Valle-Inclán juxtaposes death and eroticism, piety and satanism, prurience and purity; the narrative consciousness frequently displays a sacrilegious bent. The action is largely confined to the Galician palace of Brandeso where Bradomín goes upon receipt of a letter from his cousin and former lover, Concha, informing him that she is dying of consumption; her last wish is to see him again. Her paleness and terror of dying in mortal sin paradoxically stimulate his desire. Bradomín persuades her to spend the night with him despite her wish to remain chaste in order to go to confession in the morning. His pleasure is enhanced by thoughts of her dying during their lovemaking, as indeed happens. Valle-Inclán employs auditory and visual impressions to evoke fear in his readers, an aspect of his skillful composition found in his stories of Galician ambient, mystery, superstition, witchcraft, and the supernatural.
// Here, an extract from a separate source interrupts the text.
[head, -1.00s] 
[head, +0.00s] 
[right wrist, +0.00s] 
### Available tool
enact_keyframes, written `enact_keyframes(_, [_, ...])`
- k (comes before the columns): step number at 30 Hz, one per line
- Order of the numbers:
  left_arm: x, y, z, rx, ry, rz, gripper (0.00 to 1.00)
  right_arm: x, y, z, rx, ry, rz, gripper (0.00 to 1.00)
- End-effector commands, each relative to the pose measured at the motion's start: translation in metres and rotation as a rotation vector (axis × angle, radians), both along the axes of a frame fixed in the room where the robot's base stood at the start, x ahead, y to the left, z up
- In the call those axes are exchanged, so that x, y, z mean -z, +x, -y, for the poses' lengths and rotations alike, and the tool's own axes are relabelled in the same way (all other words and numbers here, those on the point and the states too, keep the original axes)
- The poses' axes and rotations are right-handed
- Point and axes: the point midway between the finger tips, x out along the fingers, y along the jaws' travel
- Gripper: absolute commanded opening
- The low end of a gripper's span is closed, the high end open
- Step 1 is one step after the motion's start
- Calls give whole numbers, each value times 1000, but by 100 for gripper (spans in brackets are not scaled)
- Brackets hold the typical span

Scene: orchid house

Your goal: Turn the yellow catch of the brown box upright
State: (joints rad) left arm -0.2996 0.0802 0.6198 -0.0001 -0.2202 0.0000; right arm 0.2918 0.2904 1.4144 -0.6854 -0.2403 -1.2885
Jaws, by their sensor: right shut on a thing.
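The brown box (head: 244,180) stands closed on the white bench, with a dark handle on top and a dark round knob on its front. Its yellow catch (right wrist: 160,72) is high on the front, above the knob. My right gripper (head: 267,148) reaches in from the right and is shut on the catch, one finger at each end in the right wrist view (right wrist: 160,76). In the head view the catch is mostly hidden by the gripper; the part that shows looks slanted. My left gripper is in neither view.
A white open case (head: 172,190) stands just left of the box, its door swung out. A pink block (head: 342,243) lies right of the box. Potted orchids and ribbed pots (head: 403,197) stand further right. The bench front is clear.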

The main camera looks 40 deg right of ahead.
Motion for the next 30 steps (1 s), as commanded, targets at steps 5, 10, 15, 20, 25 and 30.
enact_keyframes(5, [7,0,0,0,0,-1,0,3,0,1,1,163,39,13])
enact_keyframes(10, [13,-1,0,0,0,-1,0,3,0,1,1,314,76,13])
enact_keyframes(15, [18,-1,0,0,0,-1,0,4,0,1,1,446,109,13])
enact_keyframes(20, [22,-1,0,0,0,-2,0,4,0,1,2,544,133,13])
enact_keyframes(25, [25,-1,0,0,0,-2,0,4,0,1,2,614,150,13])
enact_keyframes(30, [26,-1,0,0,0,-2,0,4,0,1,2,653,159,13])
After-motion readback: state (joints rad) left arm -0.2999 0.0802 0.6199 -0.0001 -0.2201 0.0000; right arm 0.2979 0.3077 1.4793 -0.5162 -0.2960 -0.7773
When Bradomín goes to alert another cousin, Isabel, of Concha's death, Isabel misinterprets the motive of his visit. Rather than disillusion her he makes love to Isabel as well, then takes Concha's body back to her own bedroom. Feigning ignorance the following morning he sends Concha's young daughters to discover the body, and the work ends with their terrified shrieks and sobbing.

Like many writers from romanticism onward, Valle-Inclán professed a scorn of the bourgeoisie and shared the common artistic desire to shock or scandalize. Therefore Bradomín's actions are reinforced by his allusions to the Marquis de Sade and other well-known pornographers of the nineteenth century, as the narrator-protagonist parades his own sexual prowess and knowledge of erotica. That this was not Valle-Inclán's alter ego seems clear, however, from the unmistakable sociopolitical critiques of his mature works and his own contrasting personal life. Autumn Sonata is the best of the four seasonal novelettes, probably because it treats the region Valle-Inclán knew best, and it epitomizes the first stage of his evolution—one diametrically opposed to his later development.